Considering Drive Backup

Considering Drive Backup

We all know that data backup is important.  Hard drives can and do fail, potentially losing forever data that we do NOT want to lose.  As drives become larger, backing up valuable data become more time consuming and complicated.  Some data changes frequently and, if lost, can be painful.  It would be nice if we could go back in time and recover that file.

When data was on drives that were measured in kilo bytes, or even mega bytes, a copy to another drive was a simple way to backup.  Multiple versions were not available, but it was always possible to drop back to an older version, which was better than nothing.  Now, we have drives that are measured in gigabytes and terabytes. A simple copy can take hours, or in the case of multi-terabyte drives, days!  Backup technology and timing has become much more difficult and complicated.


Considering the types of backups, the simplest and possibly least useful is the simple copy.  It is time consuming, and, if you are backing up bad data, once the backup is made, you no longer have access to good data.

There is a bit image backup that copies the entire structure of you drive to a special format that can be recovered in it's entirety.  It shares the same drawbacks as the simple copy, but it is very useful for system drives, as they can be recovered with the operating system intact, and usually can be accessed via a boot CD for disaster recovery when you cannot even boot the computer.  Everyone should have at least one copy of the operating system disk and a recovery CD.

There are three major types of backup: Full, Differential, and incremental.

A full backup is a copy of the entire drive.  It is a snap shot in time.  Any sound backup routine begins with a full backup

The differential backup is based on the full backup and is a copy of all of the files that have changed since the last full backup.  There are two data sets, the full and all that has changes since the full was made.  Crude, yet simple to make and maintain.  As changes become significant, a new full backup is made, and the cycle continues.

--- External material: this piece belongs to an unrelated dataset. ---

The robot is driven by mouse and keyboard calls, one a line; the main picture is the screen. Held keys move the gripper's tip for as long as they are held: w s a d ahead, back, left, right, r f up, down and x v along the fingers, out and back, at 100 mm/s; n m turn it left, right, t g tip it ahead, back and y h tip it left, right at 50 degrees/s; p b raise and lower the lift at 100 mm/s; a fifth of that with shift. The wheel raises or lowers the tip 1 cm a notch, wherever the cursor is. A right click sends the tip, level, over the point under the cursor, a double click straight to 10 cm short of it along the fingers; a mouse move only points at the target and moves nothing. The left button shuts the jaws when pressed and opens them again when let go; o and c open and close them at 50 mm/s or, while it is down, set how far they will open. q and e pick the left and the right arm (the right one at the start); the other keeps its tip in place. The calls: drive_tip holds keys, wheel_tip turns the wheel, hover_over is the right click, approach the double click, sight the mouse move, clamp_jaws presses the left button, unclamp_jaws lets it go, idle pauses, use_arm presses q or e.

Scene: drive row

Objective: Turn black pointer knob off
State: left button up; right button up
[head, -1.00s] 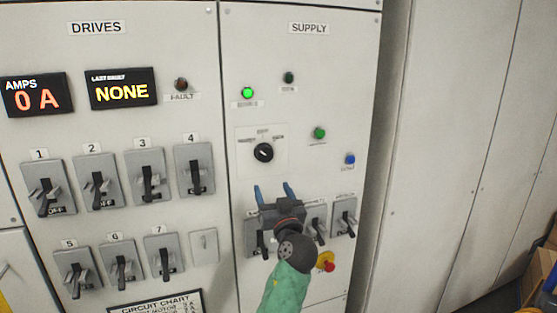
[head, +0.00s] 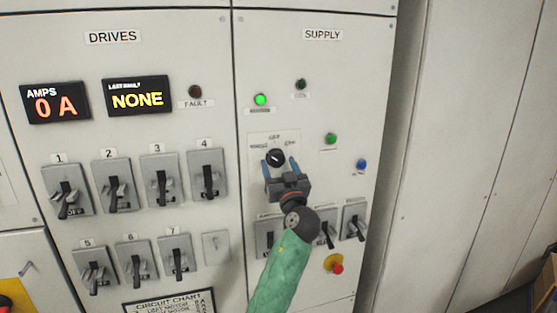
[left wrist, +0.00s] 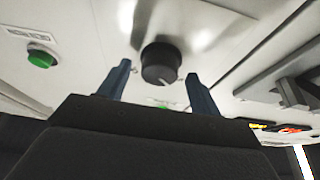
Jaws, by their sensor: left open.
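The black pointer knob (head: 275,158) is on the SUPPLY panel, below the lit green lamp. Its white pointer line slants toward the upper left in the head view. My left gripper (head: 280,166) is open, with its two blue fingers pointing up at the knob, one on either side of its lower part. In the left wrist view the knob (left wrist: 160,63) shows between and beyond the open fingertips (left wrist: 160,75), with a gap on both sides. I cannot tell if either finger touches it. My right gripper is not in view.
A lit green lamp (head: 260,100) is above the knob. A green button (head: 330,139) and a blue button (head: 361,164) are to its right. Switch handles (head: 355,221) and a red-yellow emergency button (head: 334,264) are below. Numbered drive switches (head: 207,176) fill the panel at left.

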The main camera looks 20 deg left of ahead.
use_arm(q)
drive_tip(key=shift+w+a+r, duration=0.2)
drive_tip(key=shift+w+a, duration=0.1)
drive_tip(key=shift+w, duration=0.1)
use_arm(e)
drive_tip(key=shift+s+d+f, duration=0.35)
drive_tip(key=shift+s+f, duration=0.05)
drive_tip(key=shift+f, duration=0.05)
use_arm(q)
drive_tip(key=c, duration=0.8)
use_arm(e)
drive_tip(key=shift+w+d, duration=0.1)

The incremental backup, starts with a full backup, and creates a new data set each time it is run that contains only files that have changes since the last full or incremental backup.  This is fast and offers reasonable version access, though finding the data set that contains the latest file desired can be difficult.  Most systems that offer incremental backups also offer some form of version control.  When versions become too numerous, a new full backup can be taken and the cycle can begin again.

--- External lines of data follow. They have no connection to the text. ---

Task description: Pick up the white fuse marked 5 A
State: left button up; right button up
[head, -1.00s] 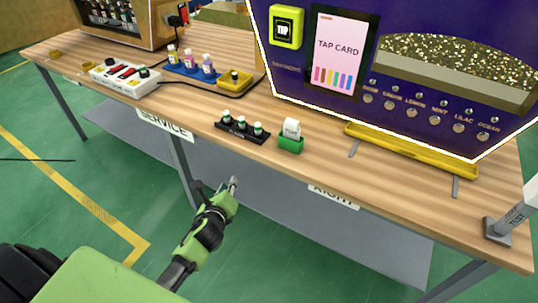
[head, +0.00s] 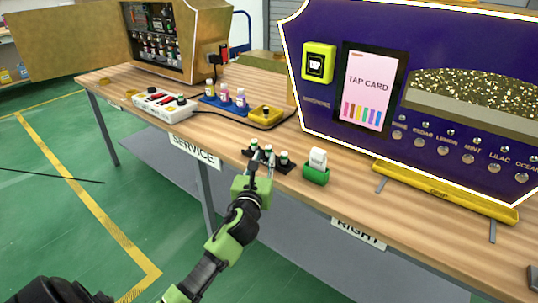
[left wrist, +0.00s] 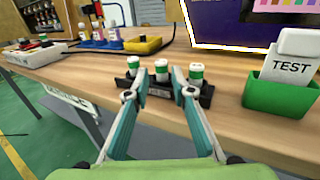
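A black rack (head: 289,168) near the table's front edge holds three upright white fuses with green bands. In the left wrist view they are a left fuse (left wrist: 133,66), a middle fuse (left wrist: 161,71) and a right fuse (left wrist: 195,76). Their ratings are too small to read, so I cannot tell which is marked 5 A. My left gripper (head: 262,163) is at the front of the rack and partly covers it in the head view. In the left wrist view its fingers (left wrist: 158,95) are spread, with the middle fuse beyond the gap and nothing held. My right gripper is not in view.
A green holder (left wrist: 285,97) with a white TEST piece stands right of the rack. A yellow tray (head: 440,188) lies below the purple vending machine (head: 320,112). Behind left are a white panel (head: 165,106), a blue bottle stand (head: 222,104) and a yellow block with a cable (head: 265,117).

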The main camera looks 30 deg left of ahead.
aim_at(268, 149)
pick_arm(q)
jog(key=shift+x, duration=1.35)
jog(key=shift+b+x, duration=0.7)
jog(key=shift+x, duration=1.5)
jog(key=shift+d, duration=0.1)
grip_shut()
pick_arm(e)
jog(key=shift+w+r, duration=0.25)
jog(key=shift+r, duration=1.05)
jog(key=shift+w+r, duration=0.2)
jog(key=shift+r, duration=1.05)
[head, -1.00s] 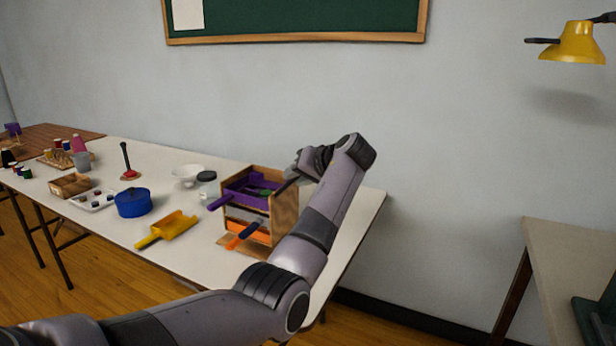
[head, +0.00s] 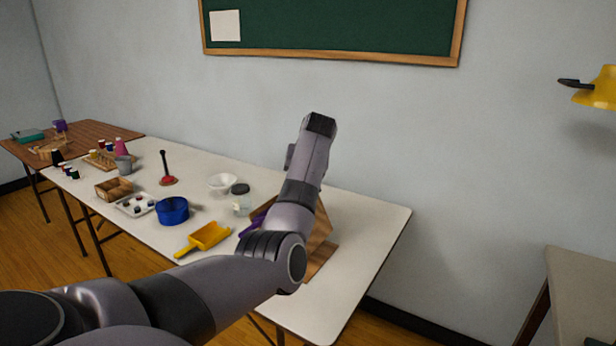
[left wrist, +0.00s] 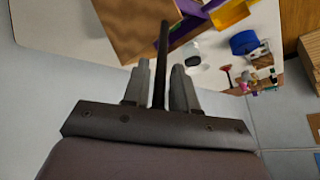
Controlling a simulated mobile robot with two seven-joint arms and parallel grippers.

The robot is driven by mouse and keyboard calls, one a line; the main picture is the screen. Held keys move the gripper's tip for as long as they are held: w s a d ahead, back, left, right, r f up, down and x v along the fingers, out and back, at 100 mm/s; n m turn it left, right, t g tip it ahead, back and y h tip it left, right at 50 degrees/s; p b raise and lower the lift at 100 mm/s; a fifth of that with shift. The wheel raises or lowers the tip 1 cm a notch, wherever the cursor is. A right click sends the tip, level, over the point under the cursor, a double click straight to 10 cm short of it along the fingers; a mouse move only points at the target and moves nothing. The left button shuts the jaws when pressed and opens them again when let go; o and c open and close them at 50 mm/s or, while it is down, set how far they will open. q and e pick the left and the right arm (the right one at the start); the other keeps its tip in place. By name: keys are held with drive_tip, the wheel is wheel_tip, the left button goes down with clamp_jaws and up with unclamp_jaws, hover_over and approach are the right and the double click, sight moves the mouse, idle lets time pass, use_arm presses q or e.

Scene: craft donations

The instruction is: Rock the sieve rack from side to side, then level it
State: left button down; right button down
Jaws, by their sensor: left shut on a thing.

There is a backup technique that is a hybrid of the above techniques and offers the best of all worlds.  This is a version control backup.  A full backup is made, and subsequent backups examine only changed or deleted files, copy over or delete them AND make a backup of the old file in a special version control library where the user can specify number of copies and the retention period.

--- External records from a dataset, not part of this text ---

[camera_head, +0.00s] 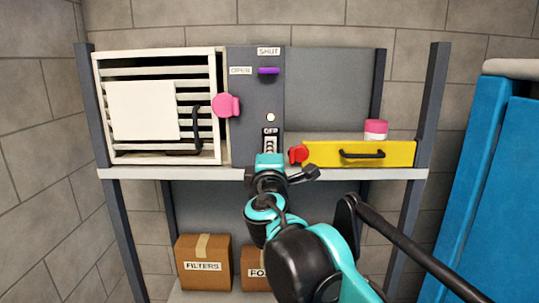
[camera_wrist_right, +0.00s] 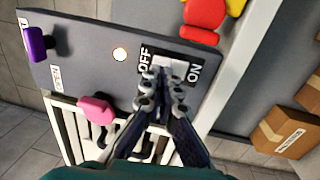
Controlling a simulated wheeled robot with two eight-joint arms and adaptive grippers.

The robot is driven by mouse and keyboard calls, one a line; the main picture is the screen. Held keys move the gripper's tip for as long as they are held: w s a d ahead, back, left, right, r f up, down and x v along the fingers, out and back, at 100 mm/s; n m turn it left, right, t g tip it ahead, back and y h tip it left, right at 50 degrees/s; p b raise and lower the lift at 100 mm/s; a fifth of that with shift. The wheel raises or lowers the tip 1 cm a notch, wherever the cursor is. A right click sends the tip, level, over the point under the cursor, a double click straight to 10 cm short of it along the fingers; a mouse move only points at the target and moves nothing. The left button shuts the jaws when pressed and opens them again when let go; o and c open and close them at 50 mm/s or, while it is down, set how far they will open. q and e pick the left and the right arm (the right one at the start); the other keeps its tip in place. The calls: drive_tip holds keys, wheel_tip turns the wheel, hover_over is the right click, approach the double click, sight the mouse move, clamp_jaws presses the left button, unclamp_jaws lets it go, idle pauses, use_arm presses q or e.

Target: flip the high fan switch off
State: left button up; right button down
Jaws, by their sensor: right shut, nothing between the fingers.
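The fan switch plate (camera_wrist_right: 176,66), marked OFF and ON, is on a dark grey panel (camera_head: 254,90). In the head view the OFF label (camera_head: 270,131) shows at its upper end. My right gripper (camera_wrist_right: 164,92) is shut and empty, its fingertips in front of the plate, over its middle. In the head view the same gripper (camera_head: 270,148) comes up to the plate from below. The fingers hide much of the switch, so I cannot tell which way it is set or whether they touch it. My left gripper is not in view.
A round pale light (camera_head: 270,117), a purple handle (camera_head: 268,71) and a pink knob (camera_head: 227,105) are near the switch. A white louvred box (camera_head: 157,158) stands left. A red knob (camera_head: 298,153) and yellow drawer (camera_head: 400,153) are close on the right. Cardboard boxes (camera_head: 203,278) sit below.

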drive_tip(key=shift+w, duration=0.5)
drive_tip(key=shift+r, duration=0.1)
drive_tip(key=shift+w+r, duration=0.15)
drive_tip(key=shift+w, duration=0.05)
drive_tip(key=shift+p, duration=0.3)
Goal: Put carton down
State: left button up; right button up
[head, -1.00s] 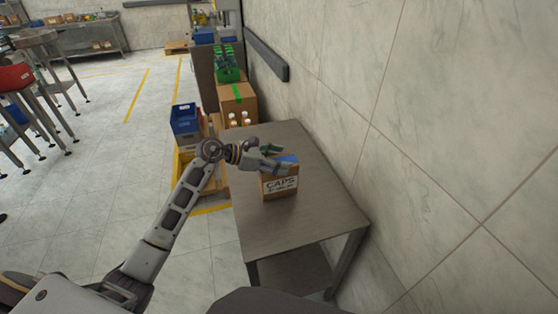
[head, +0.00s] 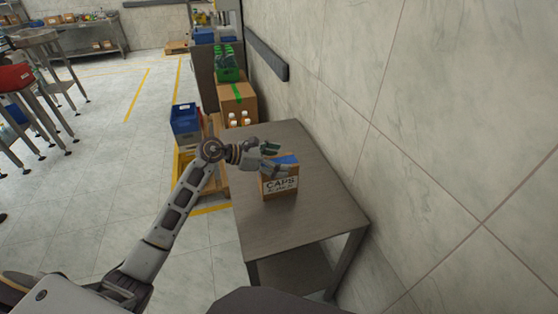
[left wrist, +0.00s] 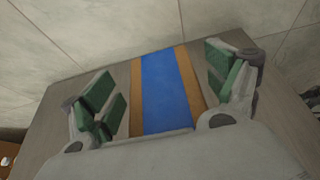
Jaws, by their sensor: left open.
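The carton (head: 280,184) is a small brown box with a white "CAPS" label and a blue top. It stands upright on the grey metal table (head: 290,227). My left gripper (head: 272,158) is at its top, coming in from the left. In the left wrist view the carton's blue top (left wrist: 164,95) lies between the two green-padded fingers of my left gripper (left wrist: 163,92). The fingers are spread, with a gap to the carton on each side. The carton's far side is hidden. My right gripper is not in view.
A tiled wall (head: 440,130) runs along the table's right side. Behind the table are a larger carton (head: 237,100), white bottles (head: 239,119) and blue crates (head: 186,120). The front part of the tabletop is clear.

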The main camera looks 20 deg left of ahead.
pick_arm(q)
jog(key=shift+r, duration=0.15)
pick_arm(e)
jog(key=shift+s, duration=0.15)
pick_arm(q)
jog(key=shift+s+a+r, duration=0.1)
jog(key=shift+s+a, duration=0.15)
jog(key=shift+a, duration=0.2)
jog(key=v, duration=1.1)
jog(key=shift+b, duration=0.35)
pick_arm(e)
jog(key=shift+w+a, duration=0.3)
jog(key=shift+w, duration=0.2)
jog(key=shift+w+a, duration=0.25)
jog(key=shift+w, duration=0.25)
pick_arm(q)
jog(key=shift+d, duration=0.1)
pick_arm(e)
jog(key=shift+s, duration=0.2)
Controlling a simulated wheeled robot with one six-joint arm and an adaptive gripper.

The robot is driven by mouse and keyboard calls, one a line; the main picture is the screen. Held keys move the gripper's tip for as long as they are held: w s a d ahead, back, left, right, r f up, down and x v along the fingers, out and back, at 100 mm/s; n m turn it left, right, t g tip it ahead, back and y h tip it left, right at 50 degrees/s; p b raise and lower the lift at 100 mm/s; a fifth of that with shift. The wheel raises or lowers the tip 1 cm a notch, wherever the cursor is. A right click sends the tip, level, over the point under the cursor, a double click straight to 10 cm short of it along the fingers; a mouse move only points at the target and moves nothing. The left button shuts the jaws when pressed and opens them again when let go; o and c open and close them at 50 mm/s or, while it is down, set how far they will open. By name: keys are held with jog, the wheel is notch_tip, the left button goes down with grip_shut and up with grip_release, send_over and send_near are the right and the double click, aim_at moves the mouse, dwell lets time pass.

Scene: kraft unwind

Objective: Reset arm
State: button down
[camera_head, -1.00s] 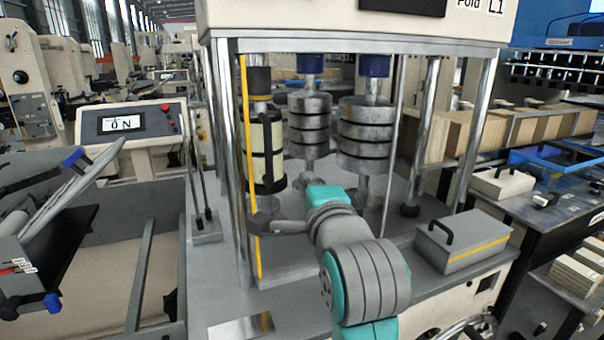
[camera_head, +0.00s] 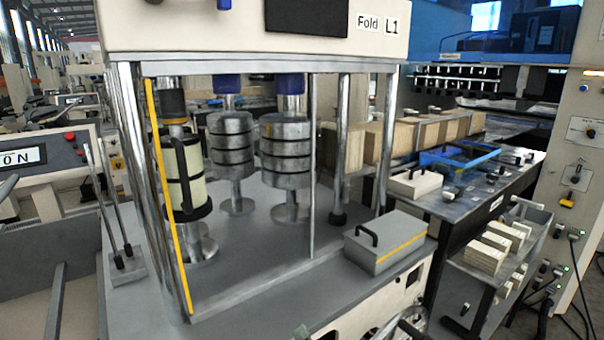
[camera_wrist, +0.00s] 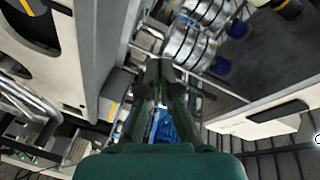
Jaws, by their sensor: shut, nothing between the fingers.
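My gripper (camera_wrist: 159,72) shows only in the wrist view, with its dark green fingers together and nothing between them. It points towards a tilted view of machine parts, apart from any surface as far as I can tell.
The Fold L1 machine frame (camera_head: 343,130) stands in front, with metal roller stacks (camera_head: 285,145) and a cream cylinder (camera_head: 184,172) inside. A grey handled box (camera_head: 385,243) sits on its deck. A table with a blue tray (camera_head: 460,157) and a shelf cart stand right.

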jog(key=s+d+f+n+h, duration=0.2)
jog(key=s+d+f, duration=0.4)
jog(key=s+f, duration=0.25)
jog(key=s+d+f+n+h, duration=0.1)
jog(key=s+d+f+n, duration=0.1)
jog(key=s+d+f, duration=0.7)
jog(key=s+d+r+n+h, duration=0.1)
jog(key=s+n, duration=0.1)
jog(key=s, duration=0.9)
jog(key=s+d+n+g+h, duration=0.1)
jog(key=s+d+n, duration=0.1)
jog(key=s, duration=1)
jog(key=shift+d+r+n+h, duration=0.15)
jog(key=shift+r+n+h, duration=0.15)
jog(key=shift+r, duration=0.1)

To insure reasonable data integrity, an external drive of sufficient capacity should be used.  The backup should be automated during hours when the computer is normally on so that it is not “forgotten”.  The same drive can be used to hold an image backup of the system drive.  It is fairly easy to configure multiple backups to share the same drive.

Be aware that multiple drives can exist on one physical drive.  This is called partitioning.  Just because you can see a “C” and “D” drive does not mean that you really have two physical drives in your machine.  Backing up “C” to “D” may sound like a good idea, but if they are the same physical drive, a problem on one could make the other inaccessible.  This is why an external drive is so important.

If you go one a trip, you can take the drive with you, insuring that, even if a total disaster happens to your home, you still have your data.


I do not recommend “cloud” services.  I've known those services to “lose” data and I have a problem with NSA, and who knows who else, having access to my private data.  Also, if you have many terabytes of data, the load time to a cloud service will be prohibitive and may max out your ISP contract caps.  Most of us DO have them, even if we don't know it.

Investigate the external drives available and select a size, not less than a terabyte, that is appropriate to you and your life stye, and DO IT YOURSELF.

If you are truly paranoid, you'll get two devices, fully encrypt one, and mirror the first to the second every week or so, and put the second somewhere where it is not subject to any home disasters, like the trunk of your car.  Of  course, that won't be current, but if the worst were to happen, it would beat nothing.

For most people, that is over kill, but you should consider eventualities and evaluate the level of risk you are will to take against the difficult of implementing procedures to protect against it.

If you don't have backup procedures in place, NOW is the time to start!